Available on: Ghettophiles digital

Although still a fairly alien sound in the UK, it is safe to say that juke has influenced some of the most interesting releases from British producers of the last year. To finish off 2010 and see in 2011, Chicago juke and ghettotech forerunner DJ Rashad drops Just A Taste, a ten-tracker that sees him mulling over more emotional territory.

The familiar juke trademarks of repeated vocal grabs, pitchshifted samples and room-pounding 808 drums are all present. However, strong soul songs are sampled throughout and left largely untouched beyond looping, in a move that will certainly distinguish these tracks in a mix. Gil Scott-Heron’s ‘Home Is Where The Hatred Is’ features prominently in ‘I’m Gone’, the entire chorus left intact, as is Bobby Caldwell’s ‘What You Won’t Do For Love’, providing the body for the dramatic standout ‘Ghetto Tekz Runnin It’.
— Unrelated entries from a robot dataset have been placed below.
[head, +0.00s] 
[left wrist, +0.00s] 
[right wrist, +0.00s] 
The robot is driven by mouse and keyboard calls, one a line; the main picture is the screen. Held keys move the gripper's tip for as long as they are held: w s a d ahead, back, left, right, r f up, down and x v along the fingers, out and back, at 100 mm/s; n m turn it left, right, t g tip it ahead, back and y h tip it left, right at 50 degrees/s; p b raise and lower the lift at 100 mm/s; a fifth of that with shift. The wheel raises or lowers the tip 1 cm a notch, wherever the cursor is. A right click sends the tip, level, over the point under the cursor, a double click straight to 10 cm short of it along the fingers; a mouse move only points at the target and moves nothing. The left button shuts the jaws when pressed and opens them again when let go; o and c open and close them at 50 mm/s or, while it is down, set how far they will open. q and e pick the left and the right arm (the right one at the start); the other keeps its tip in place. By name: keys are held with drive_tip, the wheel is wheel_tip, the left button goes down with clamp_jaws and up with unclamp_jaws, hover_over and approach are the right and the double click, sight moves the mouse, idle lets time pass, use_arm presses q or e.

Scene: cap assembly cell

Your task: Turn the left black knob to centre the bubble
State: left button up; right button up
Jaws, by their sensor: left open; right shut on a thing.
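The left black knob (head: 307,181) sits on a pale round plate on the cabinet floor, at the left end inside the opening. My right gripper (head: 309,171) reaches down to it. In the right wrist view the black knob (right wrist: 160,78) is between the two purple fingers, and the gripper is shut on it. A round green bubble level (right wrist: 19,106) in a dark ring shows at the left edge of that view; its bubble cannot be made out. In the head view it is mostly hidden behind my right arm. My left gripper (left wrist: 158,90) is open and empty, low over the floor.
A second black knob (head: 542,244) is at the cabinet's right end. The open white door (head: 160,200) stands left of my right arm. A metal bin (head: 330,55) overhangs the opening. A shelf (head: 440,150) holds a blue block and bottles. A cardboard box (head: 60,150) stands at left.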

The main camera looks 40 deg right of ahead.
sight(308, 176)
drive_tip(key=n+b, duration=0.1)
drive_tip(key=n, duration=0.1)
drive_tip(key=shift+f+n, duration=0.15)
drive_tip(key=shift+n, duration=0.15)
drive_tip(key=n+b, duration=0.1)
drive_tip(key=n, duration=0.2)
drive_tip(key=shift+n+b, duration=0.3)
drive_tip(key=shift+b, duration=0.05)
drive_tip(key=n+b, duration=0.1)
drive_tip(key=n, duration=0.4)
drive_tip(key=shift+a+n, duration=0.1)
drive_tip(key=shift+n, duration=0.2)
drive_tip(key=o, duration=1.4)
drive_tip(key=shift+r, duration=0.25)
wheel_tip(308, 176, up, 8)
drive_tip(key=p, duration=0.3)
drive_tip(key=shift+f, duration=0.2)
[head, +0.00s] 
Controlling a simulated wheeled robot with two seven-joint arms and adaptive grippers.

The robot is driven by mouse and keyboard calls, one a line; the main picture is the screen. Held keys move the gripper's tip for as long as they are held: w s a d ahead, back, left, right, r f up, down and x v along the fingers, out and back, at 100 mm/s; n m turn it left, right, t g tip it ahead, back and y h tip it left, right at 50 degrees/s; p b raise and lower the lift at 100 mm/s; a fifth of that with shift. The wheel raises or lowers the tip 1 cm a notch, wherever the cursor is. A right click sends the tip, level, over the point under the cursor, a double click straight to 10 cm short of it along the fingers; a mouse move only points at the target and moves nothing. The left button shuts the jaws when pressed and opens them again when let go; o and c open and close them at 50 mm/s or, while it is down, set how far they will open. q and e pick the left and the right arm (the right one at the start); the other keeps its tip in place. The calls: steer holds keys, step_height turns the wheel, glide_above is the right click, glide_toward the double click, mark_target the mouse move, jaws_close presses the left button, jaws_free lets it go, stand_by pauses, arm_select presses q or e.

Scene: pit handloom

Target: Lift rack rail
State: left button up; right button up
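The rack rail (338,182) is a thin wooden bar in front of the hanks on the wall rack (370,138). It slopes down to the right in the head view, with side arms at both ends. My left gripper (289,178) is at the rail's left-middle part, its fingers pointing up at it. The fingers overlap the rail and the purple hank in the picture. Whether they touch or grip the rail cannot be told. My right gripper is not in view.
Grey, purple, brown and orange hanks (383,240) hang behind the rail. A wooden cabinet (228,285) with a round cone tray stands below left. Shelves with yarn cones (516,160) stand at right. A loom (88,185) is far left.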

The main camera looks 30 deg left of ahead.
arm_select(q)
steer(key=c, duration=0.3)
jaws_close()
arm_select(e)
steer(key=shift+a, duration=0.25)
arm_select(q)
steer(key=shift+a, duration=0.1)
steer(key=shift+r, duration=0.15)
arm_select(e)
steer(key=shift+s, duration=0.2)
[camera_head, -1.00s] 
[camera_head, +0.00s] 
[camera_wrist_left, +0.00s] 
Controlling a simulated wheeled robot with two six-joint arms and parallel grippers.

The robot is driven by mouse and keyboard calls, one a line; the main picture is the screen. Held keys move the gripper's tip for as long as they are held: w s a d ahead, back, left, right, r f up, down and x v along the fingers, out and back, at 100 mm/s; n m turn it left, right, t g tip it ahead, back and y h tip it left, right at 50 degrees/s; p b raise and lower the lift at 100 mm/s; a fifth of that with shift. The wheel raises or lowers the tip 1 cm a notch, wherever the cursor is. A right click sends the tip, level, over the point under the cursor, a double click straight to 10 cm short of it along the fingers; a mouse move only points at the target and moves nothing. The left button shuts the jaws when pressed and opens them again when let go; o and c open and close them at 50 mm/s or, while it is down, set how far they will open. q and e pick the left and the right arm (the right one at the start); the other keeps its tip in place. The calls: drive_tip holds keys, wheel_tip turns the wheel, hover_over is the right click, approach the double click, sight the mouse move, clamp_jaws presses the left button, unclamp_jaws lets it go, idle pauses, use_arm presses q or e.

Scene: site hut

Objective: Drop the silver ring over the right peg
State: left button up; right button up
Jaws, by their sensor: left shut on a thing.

Juke’s constant tensing and relaxing of metre throughout the album adds to the drama these samples give to the tracks, flipping between half time, double time and triplet breakdowns in an intense push-pull effect. The result is a melancholy and nostalgic collection of appropriations being crammed and jostled by Rashad and his collaborators, the samples whipped into line and hustled relentlessly into new contortions.

As an album Just A Taste is exactly that – just a taste of what will really come together when these ten cuts are inserted into a mixed context. While juke and ghettotech find their footing within the largely house-tempo scene of clubs outside of their native city, tracks such as ‘Love U’ with DJ Lucky set the bar for the genres. A genuinely haunting, hypnotic ripple of controlled stress, it is a prime example of what can, and arguably should be done to provoke movement on dancefloors around the world. Anybody enjoying this album should also definitely check out Rashad’s forthcoming LP Grace, also on Ghettophiles, for what could only be described as a thugged-out cosmic disco of juke thrashers.